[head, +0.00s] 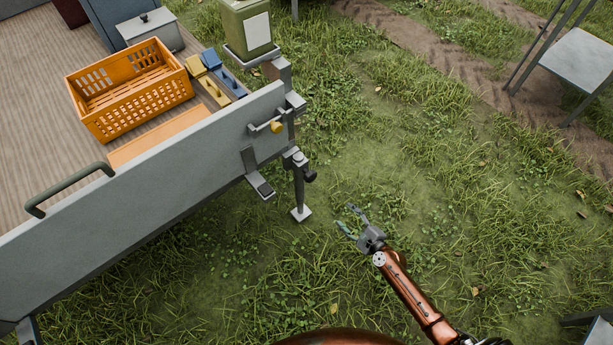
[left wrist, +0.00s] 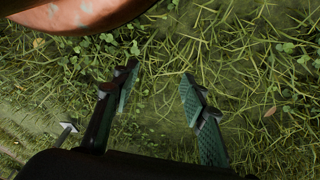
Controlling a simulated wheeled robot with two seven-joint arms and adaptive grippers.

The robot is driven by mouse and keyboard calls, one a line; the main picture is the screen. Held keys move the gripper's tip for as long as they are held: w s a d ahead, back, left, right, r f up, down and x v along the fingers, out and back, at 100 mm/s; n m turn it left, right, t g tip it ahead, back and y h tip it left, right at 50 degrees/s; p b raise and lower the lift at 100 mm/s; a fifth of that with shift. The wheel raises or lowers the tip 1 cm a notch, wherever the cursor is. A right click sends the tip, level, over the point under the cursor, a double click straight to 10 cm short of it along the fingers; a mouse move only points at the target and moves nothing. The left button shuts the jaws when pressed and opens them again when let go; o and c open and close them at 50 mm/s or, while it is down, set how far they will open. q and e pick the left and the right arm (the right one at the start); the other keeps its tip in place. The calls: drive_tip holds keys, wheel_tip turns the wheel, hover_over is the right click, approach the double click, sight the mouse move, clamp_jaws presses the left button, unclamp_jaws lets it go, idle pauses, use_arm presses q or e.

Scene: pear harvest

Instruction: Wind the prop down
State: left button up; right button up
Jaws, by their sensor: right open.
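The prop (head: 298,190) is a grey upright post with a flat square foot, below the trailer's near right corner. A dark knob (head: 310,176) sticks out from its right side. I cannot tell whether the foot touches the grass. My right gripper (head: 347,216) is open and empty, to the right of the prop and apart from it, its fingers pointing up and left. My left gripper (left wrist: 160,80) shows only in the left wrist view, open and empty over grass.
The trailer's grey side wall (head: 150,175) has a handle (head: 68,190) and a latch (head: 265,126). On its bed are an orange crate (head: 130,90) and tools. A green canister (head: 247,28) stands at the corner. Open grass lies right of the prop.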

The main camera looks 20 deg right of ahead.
☆ ☆ ☆ ☆
Take the listing and print it again exactly, but without any pictures.

RESPONSE TO THIS EXERCISE →
[head, +0.00s] 
[left wrist, +0.00s] 
Controlling a simulated wheeled robot with two seven-joint arms and adaptive grippers.

The robot is driven by mouse and keyboard calls, one a line; the main picture is the screen. Held keys move the gripper's tip for as long as they are held: w s a d ahead, back, left, right, r f up, down and x v along the fingers, out and back, at 100 mm/s; n m turn it left, right, t g tip it ahead, back and y h tip it left, right at 50 degrees/s; p b raise and lower the lift at 100 mm/s; a fifth of that with shift. The wheel raises or lowers the tip 1 cm a notch, wherever the cursor is. A right click sends the tip, level, over the point under the cursor, a double click straight to 10 cm short of it along the fingers; a mouse move only points at the target and moves nothing. The left button shuts the jaws when pressed and opens them again when let go; o and c open and close them at 50 mm/s or, while it is down, set how far they will open. q and e pick the left and the right arm (the right one at the start); the other keeps its tip in place. The calls: drive_tip holds keys, wheel_tip turns the wheel, hover_over is the right click, approach the double click, sight the mouse move, clamp_jaws presses the left button, unclamp_jaws lets it go, idle pauses, use_arm presses q or e.

Scene: pear harvest

Instruction: Wind the prop down
State: left button up; right button up
Jaws, by their sensor: right open.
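The prop (head: 298,190) is a grey upright post with a flat square foot, below the trailer's near right corner. A dark knob (head: 310,176) sticks out from its right side. I cannot tell whether the foot touches the grass. My right gripper (head: 347,216) is open and empty, to the right of the prop and apart from it, its fingers pointing up and left. My left gripper (left wrist: 160,80) shows only in the left wrist view, open and empty over grass.
The trailer's grey side wall (head: 150,175) has a handle (head: 68,190) and a latch (head: 265,126). On its bed are an orange crate (head: 130,90) and tools. A green canister (head: 247,28) stands at the corner. Open grass lies right of the prop.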

The main camera looks 20 deg right of ahead.

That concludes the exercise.